Pub Date: Dec. 4th, 2018
ISBN: 978-1-61775-672-6
Publisher: Akashic

Ng and Blumberg-Kason defy the fates by presenting a collection of 14 stories—by Chinese tradition, an ominous number—illustrating their city’s dark side.

Very few of these stories document actual crimes. The police are conspicuously absent apart from a brief cameo in Charles Philipp Martin’s “Ticket Home,” the one true caper tale. Sadness and desperation, on the other hand, are in ready supply. In “This Quintessence of Dust,” Marshall Moore chronicles a young man’s sojourn on Cheung Chau, the suicide capital of Hong Kong, a visit that doesn’t end well.
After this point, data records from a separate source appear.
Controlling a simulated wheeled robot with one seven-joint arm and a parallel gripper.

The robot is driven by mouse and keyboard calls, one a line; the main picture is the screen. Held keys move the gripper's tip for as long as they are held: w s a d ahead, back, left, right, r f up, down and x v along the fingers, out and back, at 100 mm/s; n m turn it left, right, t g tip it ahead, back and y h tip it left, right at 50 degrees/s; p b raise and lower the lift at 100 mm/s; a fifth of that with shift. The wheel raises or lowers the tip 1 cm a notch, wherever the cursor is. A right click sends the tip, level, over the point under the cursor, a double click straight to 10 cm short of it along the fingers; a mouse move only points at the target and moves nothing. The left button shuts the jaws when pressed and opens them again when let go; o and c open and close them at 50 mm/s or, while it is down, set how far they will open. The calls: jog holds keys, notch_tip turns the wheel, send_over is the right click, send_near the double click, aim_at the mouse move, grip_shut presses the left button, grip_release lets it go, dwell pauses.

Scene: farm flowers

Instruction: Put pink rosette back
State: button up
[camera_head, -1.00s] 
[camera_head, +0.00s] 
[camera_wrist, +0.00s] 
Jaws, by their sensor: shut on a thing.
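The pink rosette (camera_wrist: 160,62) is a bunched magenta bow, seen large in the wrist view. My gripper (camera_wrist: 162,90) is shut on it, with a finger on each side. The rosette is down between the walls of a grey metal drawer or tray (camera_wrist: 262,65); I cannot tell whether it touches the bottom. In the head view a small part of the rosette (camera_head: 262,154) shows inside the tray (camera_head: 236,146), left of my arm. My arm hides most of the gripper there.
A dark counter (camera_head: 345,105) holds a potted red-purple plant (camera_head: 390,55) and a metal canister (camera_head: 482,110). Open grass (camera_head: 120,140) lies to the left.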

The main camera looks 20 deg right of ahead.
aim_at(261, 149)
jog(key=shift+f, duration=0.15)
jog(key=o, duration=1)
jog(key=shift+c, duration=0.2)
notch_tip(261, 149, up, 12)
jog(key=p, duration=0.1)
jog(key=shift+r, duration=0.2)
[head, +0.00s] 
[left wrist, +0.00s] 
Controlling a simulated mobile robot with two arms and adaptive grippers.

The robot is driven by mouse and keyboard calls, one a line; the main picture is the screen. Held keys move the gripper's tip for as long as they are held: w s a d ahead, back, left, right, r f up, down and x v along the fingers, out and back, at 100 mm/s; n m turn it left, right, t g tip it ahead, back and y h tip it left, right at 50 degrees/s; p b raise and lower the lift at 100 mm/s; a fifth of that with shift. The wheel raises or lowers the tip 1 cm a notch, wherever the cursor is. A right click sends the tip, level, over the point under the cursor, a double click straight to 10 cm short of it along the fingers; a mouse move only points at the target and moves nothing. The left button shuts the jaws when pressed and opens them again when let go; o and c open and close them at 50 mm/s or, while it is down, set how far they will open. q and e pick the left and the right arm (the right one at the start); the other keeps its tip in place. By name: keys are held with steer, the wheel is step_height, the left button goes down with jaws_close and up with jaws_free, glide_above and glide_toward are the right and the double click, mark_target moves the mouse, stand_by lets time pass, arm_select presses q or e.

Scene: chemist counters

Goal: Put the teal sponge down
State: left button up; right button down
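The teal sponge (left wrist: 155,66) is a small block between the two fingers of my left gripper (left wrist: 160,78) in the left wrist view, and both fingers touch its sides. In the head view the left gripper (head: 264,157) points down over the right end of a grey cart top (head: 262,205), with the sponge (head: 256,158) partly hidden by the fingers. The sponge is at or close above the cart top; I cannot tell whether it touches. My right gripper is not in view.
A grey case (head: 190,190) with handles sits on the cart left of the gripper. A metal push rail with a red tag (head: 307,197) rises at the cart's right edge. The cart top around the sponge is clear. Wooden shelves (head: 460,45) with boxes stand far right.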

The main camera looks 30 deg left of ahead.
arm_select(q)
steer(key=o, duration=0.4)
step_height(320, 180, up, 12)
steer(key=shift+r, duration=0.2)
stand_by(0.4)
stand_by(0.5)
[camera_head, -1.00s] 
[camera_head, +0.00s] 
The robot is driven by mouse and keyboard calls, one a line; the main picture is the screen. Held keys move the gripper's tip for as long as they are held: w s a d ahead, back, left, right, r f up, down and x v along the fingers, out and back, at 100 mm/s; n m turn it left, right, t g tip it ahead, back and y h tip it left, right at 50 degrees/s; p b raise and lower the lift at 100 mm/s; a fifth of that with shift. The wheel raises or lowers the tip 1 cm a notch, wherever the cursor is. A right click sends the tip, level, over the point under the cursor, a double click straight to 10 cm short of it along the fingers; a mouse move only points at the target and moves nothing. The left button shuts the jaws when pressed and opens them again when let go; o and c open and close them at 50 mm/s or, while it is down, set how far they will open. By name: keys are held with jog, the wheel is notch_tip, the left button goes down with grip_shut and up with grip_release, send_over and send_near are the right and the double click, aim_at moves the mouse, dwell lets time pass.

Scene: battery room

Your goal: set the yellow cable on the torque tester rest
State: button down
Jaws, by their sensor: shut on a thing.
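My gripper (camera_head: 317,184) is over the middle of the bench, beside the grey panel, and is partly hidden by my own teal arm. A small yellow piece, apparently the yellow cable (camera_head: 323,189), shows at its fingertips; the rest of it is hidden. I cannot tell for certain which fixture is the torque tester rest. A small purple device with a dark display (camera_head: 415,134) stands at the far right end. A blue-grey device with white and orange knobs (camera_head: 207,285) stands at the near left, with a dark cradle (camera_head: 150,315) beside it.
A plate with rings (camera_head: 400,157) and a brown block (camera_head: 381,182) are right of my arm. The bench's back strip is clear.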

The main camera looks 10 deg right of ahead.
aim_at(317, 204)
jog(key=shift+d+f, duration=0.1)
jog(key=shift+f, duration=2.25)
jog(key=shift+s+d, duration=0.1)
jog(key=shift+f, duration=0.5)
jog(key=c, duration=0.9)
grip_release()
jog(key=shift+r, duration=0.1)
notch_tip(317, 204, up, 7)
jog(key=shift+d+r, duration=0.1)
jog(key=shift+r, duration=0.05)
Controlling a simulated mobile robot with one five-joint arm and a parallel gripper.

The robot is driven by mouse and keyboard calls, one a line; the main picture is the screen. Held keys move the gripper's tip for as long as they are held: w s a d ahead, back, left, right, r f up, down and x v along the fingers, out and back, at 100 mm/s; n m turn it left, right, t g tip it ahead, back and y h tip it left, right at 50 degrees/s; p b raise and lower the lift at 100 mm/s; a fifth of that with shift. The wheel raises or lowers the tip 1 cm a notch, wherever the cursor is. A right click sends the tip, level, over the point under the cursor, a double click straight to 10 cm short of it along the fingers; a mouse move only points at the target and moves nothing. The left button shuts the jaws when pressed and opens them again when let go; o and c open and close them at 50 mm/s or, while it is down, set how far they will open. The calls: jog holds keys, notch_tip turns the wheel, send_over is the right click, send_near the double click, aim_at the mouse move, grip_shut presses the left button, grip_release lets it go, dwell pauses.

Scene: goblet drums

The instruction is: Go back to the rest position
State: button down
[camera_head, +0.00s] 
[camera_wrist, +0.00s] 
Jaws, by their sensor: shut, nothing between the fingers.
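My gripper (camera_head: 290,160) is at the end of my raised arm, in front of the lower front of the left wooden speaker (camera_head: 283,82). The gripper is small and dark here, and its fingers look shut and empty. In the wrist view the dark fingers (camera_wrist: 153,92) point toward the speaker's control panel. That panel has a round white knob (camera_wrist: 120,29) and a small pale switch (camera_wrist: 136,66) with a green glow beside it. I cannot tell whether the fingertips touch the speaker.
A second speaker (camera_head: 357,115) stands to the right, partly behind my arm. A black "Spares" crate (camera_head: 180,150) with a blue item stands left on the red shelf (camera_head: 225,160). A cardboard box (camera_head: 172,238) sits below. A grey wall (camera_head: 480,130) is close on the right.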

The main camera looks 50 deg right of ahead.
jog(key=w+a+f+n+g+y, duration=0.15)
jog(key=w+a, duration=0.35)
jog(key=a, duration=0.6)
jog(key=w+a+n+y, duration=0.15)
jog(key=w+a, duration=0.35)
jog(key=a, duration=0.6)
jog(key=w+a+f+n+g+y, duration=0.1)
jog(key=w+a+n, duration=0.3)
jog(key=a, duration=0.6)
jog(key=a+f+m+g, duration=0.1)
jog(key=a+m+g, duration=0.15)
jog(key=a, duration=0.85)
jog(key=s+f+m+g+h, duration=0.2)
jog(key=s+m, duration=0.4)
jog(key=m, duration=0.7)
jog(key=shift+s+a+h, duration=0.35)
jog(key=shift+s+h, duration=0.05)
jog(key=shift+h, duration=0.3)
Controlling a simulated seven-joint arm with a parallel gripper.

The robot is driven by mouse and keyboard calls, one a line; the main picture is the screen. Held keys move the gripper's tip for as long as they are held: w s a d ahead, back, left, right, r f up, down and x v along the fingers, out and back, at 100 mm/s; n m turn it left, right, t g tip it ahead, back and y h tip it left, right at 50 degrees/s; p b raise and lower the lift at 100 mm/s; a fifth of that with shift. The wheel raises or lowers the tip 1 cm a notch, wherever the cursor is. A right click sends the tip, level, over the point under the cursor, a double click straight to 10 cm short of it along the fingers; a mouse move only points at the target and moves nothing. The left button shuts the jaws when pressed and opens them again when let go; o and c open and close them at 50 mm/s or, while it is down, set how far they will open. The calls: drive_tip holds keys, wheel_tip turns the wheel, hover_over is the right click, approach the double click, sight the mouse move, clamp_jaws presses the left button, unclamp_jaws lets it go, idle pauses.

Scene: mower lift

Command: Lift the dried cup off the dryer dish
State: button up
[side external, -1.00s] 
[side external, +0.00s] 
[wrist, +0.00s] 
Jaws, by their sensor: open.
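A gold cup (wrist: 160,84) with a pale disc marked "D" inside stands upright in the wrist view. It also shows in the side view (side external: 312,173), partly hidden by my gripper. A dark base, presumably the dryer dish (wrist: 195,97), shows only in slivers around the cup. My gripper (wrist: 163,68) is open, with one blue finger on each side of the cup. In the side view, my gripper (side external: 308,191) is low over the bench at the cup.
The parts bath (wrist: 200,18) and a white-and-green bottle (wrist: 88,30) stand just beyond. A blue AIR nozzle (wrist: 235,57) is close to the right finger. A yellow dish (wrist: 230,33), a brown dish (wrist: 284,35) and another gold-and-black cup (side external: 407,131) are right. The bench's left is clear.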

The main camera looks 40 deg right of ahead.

Sexual exploitation is a frequent motif, notably in Xu Xi’s moody “TST” and James Tam’s shocking “Phoenix Moon,” although Feng Chi-shun points out that the exploitation works in many directions in “Expensive Tissue Paper.” Ghost stories like editor Ng’s “Ghost of Yulan Past” and Carmen Suen’s “Fourteen” remind readers of the East’s traditional connections with the spiritual. So do dream stories, including Brittani Sonnenberg’s “The Kamikaze Caves” and Ysabelle Cheung’s “Big Hotel.” But Hong Kong’s ultramodern material side is showcased in Tiffany Hawk’s “You Deserve More,” Christina Liang’s “A View to Die For,” and Rhiannon Jenkins Tsang’s “One Marriage, Two People,” where Hong Kong’s privileged wait in twitchy anticipation of China’s final takeover.

Ng and Blumberg-Kason’s Hong Kong is a city on the brink, haunted by its past but facing an uncertain future. Readers can feel lucky to have such a collection.